Die erreichten 2,2 % liegen exakt 0,2 % über den Ergebnissen der letzten Bundestagswahl, bei der die Piraten eine absolute Newcomer-Partei von lauter „Nobodies“ gestartet war.
Das liegt sogar unter der Zahl unseres Stammwählerpotentials.
Jetzt könnten wir uns an dieser Stelle damit beschäftigen, welche äußeren Einflüsse ein besseres Wahlergebnis verhindert haben.
Wir möchten in dieser Interviewserie aber eher die internen Gründe ansprechen mit der Zielrichtung, es für die Kommunal-, und Europawahlen besser zu machen.
KOMPASS: Komplex 1: Wahlprogramm
Da wir ein sehr umfangreiches Wahlprogramm erarbeitet hatten, mit Bürgerthemen wie dem Bedingungslosen Grundeinkommen (BGE), hätten wir einen großen Themenkanon präsentieren können.
Haben wir zu sehr auf die falschen Themen (wie die NSA-Affäre) gesetzt?
Mitkrieger:
Nein, es gab doch keine Vorgaben. Jeder hat auf die Themen gesetzt, auf die er wollte. Deine These, wir hätten einen großen Themenkanon präsentieren können, teile ich nicht. Im kleinen ist das (oft zur viel) geschehen. Um mediale Aufmerksamkeit zu erlangen, hätten andere Dinge stimmen müssen.
KOMPASS: Komplex 2: Kommunikation mit dem Wähler
Gab es Deiner Ansicht nach auch Schwächen in der Kommunikation unserer Themen?
Wären nicht weniger Flyer mit klarerer Sprache zielführender gewesen?
Hättest Du andere Schwerpunkte gesetzt?
Mitkrieger:
Die Flyer waren inhaltlich in Ordnung.
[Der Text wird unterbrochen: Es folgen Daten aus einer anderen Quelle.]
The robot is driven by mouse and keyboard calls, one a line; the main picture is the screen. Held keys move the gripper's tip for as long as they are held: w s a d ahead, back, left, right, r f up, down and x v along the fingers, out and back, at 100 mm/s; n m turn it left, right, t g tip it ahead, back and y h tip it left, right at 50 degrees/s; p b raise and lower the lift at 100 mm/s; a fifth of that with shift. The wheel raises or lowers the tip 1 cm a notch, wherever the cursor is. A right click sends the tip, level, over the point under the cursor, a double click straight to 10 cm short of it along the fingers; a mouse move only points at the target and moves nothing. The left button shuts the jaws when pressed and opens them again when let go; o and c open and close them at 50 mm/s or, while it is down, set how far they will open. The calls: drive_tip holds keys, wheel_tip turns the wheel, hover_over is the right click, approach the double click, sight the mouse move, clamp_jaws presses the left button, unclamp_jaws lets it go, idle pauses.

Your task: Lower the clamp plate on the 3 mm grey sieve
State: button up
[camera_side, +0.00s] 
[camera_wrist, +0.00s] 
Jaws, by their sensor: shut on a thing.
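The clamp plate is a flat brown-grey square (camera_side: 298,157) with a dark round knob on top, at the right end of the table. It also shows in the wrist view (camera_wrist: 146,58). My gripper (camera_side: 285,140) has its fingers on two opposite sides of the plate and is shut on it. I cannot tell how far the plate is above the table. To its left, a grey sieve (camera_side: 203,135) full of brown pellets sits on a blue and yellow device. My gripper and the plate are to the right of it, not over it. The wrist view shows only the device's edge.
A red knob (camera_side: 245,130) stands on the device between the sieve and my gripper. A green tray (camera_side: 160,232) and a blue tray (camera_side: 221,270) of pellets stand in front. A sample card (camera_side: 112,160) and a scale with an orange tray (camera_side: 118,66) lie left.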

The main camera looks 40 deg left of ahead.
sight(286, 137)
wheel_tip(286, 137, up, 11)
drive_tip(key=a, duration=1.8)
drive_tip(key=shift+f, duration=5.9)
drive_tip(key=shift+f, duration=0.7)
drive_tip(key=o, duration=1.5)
Auffallend war, wie die Flyer mit optisch freundlicheren Titelgesichter deutlich besser weggingen, als die ernsten Gesichter. Wir sollten uns ruhig mehr Freundlichkeit zutrauen.
KOMPASS: Komplex 3: Wahlplakate
War unsere Plakatserie Deiner Meinung nach treffend, oder hättest Du hier andere Schwerpunkte gesetzt?
Mitkrieger:
Ich hatte frühzeitig vorgeschlagen, gar keine Plakate zu machen bis auf ein riesiges Großplakat, z. B. in Berlin. Den Rest des Geldes hätten wir in eine schlaue Web-Strategie und in die Infostände stecken sollen.
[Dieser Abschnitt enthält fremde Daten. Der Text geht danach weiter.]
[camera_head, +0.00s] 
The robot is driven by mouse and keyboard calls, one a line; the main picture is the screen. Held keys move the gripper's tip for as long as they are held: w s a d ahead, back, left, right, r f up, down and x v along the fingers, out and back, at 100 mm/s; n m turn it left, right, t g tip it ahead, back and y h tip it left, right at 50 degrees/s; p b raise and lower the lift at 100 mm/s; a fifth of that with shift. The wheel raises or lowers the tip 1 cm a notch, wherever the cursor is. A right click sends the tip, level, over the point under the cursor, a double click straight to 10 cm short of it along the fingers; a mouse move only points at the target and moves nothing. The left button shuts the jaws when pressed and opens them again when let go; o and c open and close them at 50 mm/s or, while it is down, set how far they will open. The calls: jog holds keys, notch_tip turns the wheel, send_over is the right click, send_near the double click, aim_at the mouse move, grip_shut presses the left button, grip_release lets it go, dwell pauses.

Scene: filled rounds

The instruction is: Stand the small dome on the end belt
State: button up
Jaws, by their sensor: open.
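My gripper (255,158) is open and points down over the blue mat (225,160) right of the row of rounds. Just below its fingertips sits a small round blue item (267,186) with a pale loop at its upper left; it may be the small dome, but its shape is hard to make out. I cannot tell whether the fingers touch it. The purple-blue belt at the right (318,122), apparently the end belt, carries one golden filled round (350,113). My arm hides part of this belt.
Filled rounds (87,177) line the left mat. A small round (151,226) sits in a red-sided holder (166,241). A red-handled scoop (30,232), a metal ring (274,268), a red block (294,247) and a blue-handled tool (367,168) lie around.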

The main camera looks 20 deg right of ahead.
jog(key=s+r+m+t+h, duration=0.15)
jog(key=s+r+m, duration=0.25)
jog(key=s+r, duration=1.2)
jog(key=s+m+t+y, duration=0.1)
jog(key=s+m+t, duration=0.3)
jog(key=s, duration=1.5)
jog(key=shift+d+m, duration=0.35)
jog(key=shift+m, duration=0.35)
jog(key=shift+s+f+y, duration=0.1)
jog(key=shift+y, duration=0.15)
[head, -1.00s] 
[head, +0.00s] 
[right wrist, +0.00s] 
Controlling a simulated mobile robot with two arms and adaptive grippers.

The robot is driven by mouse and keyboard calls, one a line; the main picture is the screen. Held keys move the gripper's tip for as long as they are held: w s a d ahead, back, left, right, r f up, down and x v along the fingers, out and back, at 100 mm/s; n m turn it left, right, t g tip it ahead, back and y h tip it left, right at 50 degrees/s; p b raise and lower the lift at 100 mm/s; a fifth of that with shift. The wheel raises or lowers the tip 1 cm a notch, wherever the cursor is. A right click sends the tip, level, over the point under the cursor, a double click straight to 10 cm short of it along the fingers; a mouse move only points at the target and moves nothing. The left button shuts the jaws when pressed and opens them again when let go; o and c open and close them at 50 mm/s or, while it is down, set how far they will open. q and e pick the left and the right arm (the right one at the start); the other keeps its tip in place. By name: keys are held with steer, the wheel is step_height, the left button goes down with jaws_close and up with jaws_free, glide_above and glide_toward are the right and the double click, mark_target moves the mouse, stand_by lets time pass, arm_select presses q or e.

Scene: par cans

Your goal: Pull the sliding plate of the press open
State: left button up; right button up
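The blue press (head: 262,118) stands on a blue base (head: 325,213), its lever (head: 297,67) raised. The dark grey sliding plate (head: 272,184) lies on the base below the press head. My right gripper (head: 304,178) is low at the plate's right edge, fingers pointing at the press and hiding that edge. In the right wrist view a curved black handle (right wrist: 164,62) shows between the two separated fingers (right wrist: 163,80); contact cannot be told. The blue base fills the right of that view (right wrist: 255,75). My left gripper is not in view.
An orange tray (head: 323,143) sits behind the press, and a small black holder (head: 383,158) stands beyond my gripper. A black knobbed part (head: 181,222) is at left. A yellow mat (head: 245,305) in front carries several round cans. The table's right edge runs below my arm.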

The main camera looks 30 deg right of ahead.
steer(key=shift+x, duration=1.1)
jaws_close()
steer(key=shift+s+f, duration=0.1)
Ich werde vielleicht für 2017 ein Konzept dazu entwickeln, befürchte aber, dass sich die Leute lieber weiter um sich selber drehen und bedruckte Plastikdinger in die Gegend zu hängen um über diesen fleißigen Arbeitseinsatz reputationsträchtig zu twittern. Ich habe festgestellt, Piraten sind oft nicht mutig und innovativ, sondern viel zu oft gefangen in einer Art digitaler Kleinbürgertumsbubble.
KOMPASS: Komplex 4: Allgemeine Strategie / „Themen statt Köpfe“
In einem Wahlkampf, der sehr stark auf Personen fixiert war:
Kann man sagen, dass diese Strategie beim Wähler nicht angekommen ist?
Hätte die Piratenpartei besser „Themen mit Köpfen“ in den Vordergrund stellen, oder gleich einen Spitzenkandidaten / ein Spitzenduo präsentieren sollen?
???
Mitkrieger:
Klar hätten wir eine Spitzenkandidatin gebraucht.
Das größte Problem der Piraten ist meiner Meinung nach die mangelnde Kongruenz zwischen
1.beschlossenem Programm (und dessen objektive, wissenschaftliche Einordnung, in die politische Landschaft)
und
2.Kommunikation der Inhalte nach außen (abweichend, falsch, über das Programm hinaus, unterschiedlich interpretiert, Wichtigkeit, Reihenfolge) sowie
3. der gewünschten Ernsthaftigkeit, mit der wir Politik betreiben wollen
und
4. der Darstellung der Partei nach außen (Personen, Gruppen, Parteitage, Optik, Sprachwahl, Kommunikationsverhalten)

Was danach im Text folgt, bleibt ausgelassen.